All of these candidates for mayor are going to look for their own lanes. Each of them is going to have her and his own gift basket for us, special party favors they promise to deliver to us if we deliver them our votes.

I don’t know how realistic it is to ask you to care deeply which person becomes the next mayor. But in those moments when life lets you lift your head a few inches above the daily grind, I suspect you do care about the city you see around you. There are things you’d like to see more of, things you’d like to see less of.

Some, like racism and poverty, are serious. Some, like independent coffee shops, are less than life and death, but still. You care. You do care about your own city. You have a city in your mind you’d like this one to be.

That happens or does not happen depending on who is the mayor and who sits on the City Council. You make it happen by choosing.

So are you supposed to do homework every night for a week on a dozen candidates for mayor so you can know which one to vote for? Fat chance, right?

You need an app. A mental app. We all need a mental app for this. Everybody needs a way to make this simpler. This is what I have to offer.
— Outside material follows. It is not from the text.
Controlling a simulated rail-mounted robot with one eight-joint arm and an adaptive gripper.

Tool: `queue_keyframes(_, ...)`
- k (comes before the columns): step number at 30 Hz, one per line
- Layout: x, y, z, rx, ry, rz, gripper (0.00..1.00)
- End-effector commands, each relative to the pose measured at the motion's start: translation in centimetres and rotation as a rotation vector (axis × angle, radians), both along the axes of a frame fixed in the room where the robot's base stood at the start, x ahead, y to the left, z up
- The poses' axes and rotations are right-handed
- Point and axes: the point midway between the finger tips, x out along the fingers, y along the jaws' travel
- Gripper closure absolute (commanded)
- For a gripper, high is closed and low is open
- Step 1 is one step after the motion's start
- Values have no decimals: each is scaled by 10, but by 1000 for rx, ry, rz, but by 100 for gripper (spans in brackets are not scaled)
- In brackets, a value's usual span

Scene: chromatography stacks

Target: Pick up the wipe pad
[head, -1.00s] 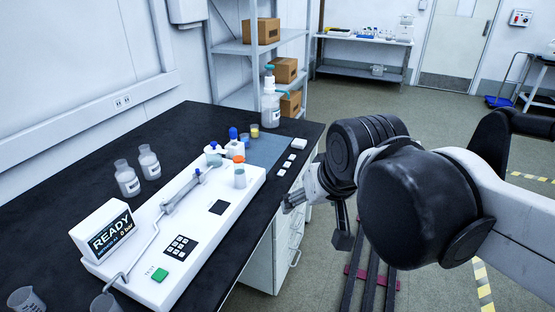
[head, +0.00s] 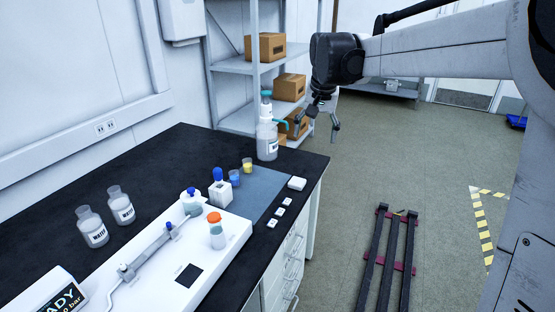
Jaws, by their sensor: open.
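A bottle with a teal top (head: 267,140) stands at the bench's far end. Small cups, including a yellow one (head: 247,166), stand on the mat (head: 262,185). The white instrument (head: 205,262) with an orange-capped vial (head: 216,232) fills the front. Shelves with boxes (head: 265,47) stand behind.

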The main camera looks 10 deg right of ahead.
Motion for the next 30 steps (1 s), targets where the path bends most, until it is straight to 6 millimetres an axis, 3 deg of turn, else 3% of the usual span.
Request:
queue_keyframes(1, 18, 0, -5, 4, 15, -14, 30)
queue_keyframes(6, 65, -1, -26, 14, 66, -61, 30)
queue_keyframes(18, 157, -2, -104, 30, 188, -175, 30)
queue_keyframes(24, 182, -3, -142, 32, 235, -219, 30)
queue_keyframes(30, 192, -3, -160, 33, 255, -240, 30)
Turn your ears down a little when they start offering you presents. Instead, open your eyes to where they have been. Try to figure out what they have done. Do they come from the city you want to see? Did they help to create it? Do they know how it works?

Don’t buy the argument that those vibrant neighborhoods out there are small-time and irrelevant. If they are windows on the city you want to see, then they are the big picture. Always vote for the big picture.